Another obsession that may turn out to be the death of him is his need for travel. Having been to more countries than years he is old is not jaw-dropping in itself, but one must remember that he has a flair for making ordinary excursions life-threatening. Any normal person would have turned back on their assault on Mount Kota Kinabalu after feeling the drag of jetlag - or after feeling the distinct signs of altitude sickness - or after not having slept at all the night before - or after realizing that the temperature was dropping far below what their clothing could ever handle. But his will was stronger than his common sense, and he made it up and back down - alive. It was a shame that he didn't really learn anything from it, though, because it was only a year later that we find our hero in a similar predicament - out in the wild, after dark, wading through thigh-deep glacial rivers, flashlightless, mapless, and realistically unable to make the return trip to safety and warmth. But to his credit, he brought quick-drying pants, two litres of coke, and enough perseverance and willpower for the both of us. And he made it out alive, again. Let us hope that his luck never runs out, what with his penchant for getting himself into sticky situations.

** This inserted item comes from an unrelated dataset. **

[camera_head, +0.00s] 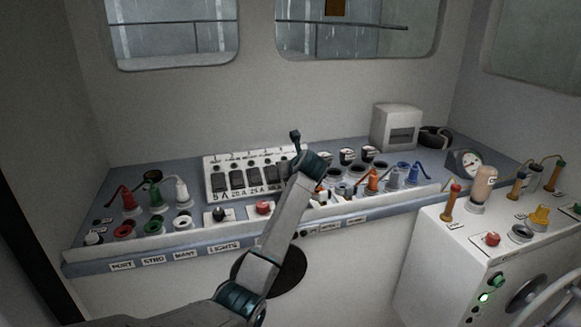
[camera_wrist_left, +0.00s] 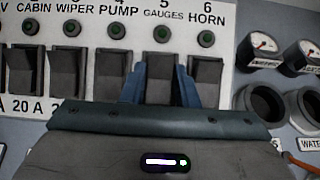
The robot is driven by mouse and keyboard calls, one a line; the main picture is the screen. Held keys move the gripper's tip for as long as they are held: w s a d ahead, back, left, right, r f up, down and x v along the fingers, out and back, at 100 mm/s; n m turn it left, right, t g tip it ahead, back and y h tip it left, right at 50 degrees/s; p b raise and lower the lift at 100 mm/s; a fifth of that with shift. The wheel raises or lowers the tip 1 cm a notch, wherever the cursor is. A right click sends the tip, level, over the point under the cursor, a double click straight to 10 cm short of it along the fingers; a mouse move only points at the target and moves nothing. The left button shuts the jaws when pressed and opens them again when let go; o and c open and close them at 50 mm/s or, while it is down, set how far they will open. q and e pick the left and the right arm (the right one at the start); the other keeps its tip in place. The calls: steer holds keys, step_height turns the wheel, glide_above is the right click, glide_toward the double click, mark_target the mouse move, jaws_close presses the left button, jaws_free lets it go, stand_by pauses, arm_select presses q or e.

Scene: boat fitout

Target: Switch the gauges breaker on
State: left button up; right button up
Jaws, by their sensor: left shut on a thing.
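The breaker panel (camera_head: 207,174) is a white board with a row of dark rocker switches on the console. In the left wrist view the gauges breaker (camera_wrist_left: 160,68) is the dark rocker under "5 GAUGES", with a dark green lamp (camera_wrist_left: 162,35) above it. My left gripper (camera_wrist_left: 160,88) has its two blue fingers on either side of this rocker and is shut on it. The rocker's lower part is hidden behind the gripper body. In the head view my left arm covers the panel's right end. My right gripper is not in view.
The pump breaker (camera_wrist_left: 113,68) and horn breaker (camera_wrist_left: 206,72) stand close on either side of the fingers. Round gauges (camera_wrist_left: 263,42) and dark sockets lie to the right. Coloured plugs (camera_head: 154,191) stand at the console's left. A white cabinet (camera_head: 440,240) stands at the right.

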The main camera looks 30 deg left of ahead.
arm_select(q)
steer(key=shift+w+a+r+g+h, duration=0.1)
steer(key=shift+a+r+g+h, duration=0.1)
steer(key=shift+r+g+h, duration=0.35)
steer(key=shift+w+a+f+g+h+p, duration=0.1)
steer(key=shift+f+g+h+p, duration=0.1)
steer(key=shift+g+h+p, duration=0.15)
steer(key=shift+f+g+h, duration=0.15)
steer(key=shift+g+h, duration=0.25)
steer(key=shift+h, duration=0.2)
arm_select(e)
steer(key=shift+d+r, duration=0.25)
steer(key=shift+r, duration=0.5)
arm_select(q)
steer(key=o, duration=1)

But enough anecdotes; you must be getting bored, so I will skip to the conclusion: if I had to sum the entire personality of Claus up in one sentence, then I would be doing him a great disservice, simplifying up such an intricate and colourful personality with a single inadequate sentence. But I won't let that stop me, so I'll just say:

Underneath his cold, callous, grumpy old man exterior, underneath his metro clothing and diamond cufflinks, underneath his constant whining about how everyone else is incompetent, about how deplorable the quality of goods is outside of Denmark, about how cold it is in the house, and about how he has to do everyone else's job himself, underneath this complaining that sometimes develops into a deafening roar, underneath all of that is... is... well, there's gotta be SOMETHING under there, I'm sure of it - I just haven't figured out what.